Accelerated consumption of vegetal coal or wood to produce energy threatens to turn the country into a desert, the first in the Caribbean, a zone not characterized by dry soils or lack of vegetation.

According to the UN, 70 percent of Haitians cook with coal, thus forcing them to cut large extensions of forests each year.

In addition, between 15 and 20 million trees are lost each year because no one cares about planting, and memories of exuberant vegetation in the country belong to the past.

Cutting of tress to make coal is not the only enemy of the already little Haitian forests, as burning of lands for crop also results in deforestation.

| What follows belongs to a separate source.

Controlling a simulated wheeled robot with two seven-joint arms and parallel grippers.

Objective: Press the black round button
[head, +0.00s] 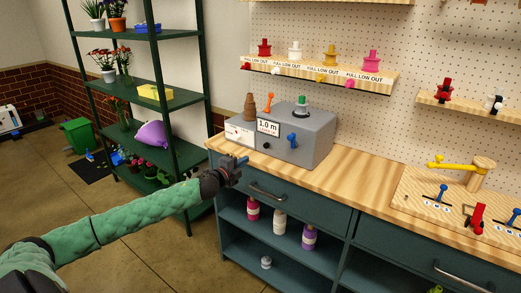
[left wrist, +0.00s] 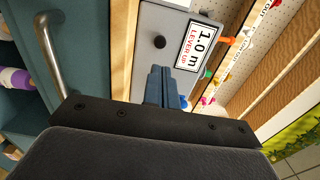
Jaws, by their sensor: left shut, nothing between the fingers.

Mountains are gradually losing their entire verdant grove, and the same happens with river banks, with increasing landslides and floods, a situation that worsens with the arrival of rains and hurricanes. Analysts consider Haiti needs to plant over 200 million trees to increase the wooded surface by ten percent, but it entails large amount of money no one knows where it will come from.

Even if that were possible, the country would remain as the most deserted in the Caribbean, chiefly near the Gonaives Gulf and the entire Artibonite department.

The Haitian Government was studying an action plan to fight deforestation, but the quake may definitely delay its implementation, regardless of the aid some international organizations have promised.